No purposes. Sounds. (Sund4r), Tuesday, 10 October 2017 22:59 (six years ago) link

Anybody here do a music composition PhD? Were you glad you did it? Thinking of doing one.

mirostones, Sunday, 15 October 2017 16:44 (six years ago) link

three weeks pass...

https://www.h-net.org/jobs/job_display.php?id=56015

The University of Wisconsin-Madison invites applications for a two-year postdoctoral fellowship on the Plantationocene sponsored by an Andrew W. Mellon Foundation Sawyer Seminar grant. In addition to pursuing her/his research, the Postdoctoral fellow will be in charge of administrating a seminar that will run from the spring of 2019 through the spring of 2020 working in collaboration with faculty seminar leaders (Monique Allewaert, Pablo Gómez, and Gregg Mitman). This seminar will gather scholars from a range of disciplines to explore and deepen the concept of the Plantationocene. We will attend to other recent ways of naming our epoch (Anthropocene, Capitalocene, Chthulucene) and interrogate the past and present of plantations: their materialities; the economic, ecological, and political transformations they wrought; and their significance to the making of human bodies, capitalism, and land over the course of four centuries.

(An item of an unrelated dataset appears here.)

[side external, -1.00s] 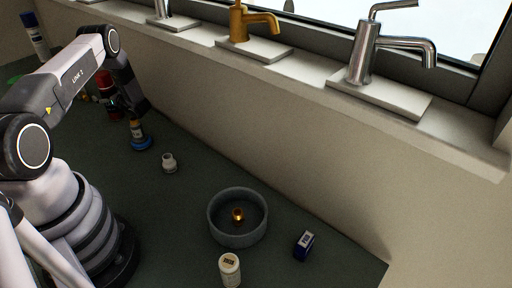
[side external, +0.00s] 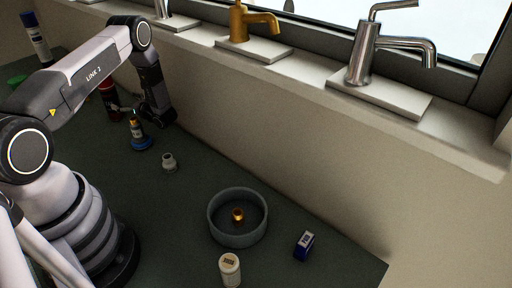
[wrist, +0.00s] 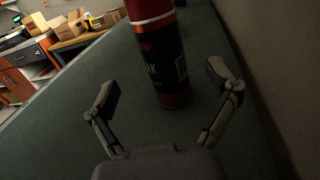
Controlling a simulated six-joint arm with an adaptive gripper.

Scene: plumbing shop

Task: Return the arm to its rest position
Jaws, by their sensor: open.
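My arm reaches over the back of the dark green bench in the side view, bent down at the elbow. My gripper (side external: 146,110) is low near the wall, partly hidden by my own links. In the wrist view my gripper (wrist: 166,86) is open and empty, its two fingers spread wide. A red and black spray can (wrist: 160,55) stands ahead of the fingers and appears between them. In the side view the can (side external: 109,98) is to the left of my gripper.
A grey round bowl (side external: 237,219) holds a small brass fitting (side external: 238,214). Around it are a white-capped bottle (side external: 230,270), a blue box (side external: 305,244), a white fitting (side external: 169,162) and a blue-based bottle (side external: 138,135). Faucets stand on the sill (side external: 300,75). Cardboard boxes (wrist: 65,27) are farther off.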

Fredric Jameson termed this kind of thing "periodization."

ryan, Tuesday, 7 November 2017 18:33 (six years ago) link

attending to things, always a sign of a purposeless undertaking

j., Tuesday, 7 November 2017 18:36 (six years ago) link

don't forget "interrogate"

ryan, Tuesday, 7 November 2017 18:36 (six years ago) link

deathofhumanitiesocene.

ryan, Tuesday, 7 November 2017 18:37 (six years ago) link

Chthulucene
About 113,000 results (0.38 seconds)

jmm, Tuesday, 7 November 2017 18:39 (six years ago) link

Wow

No purposes. Sounds. (Sund4r), Tuesday, 7 November 2017 18:41 (six years ago) link

haha. that one is donna haraway's fault. (xpost)

there really is something to be said for doing work that tries to evade it's own memeification.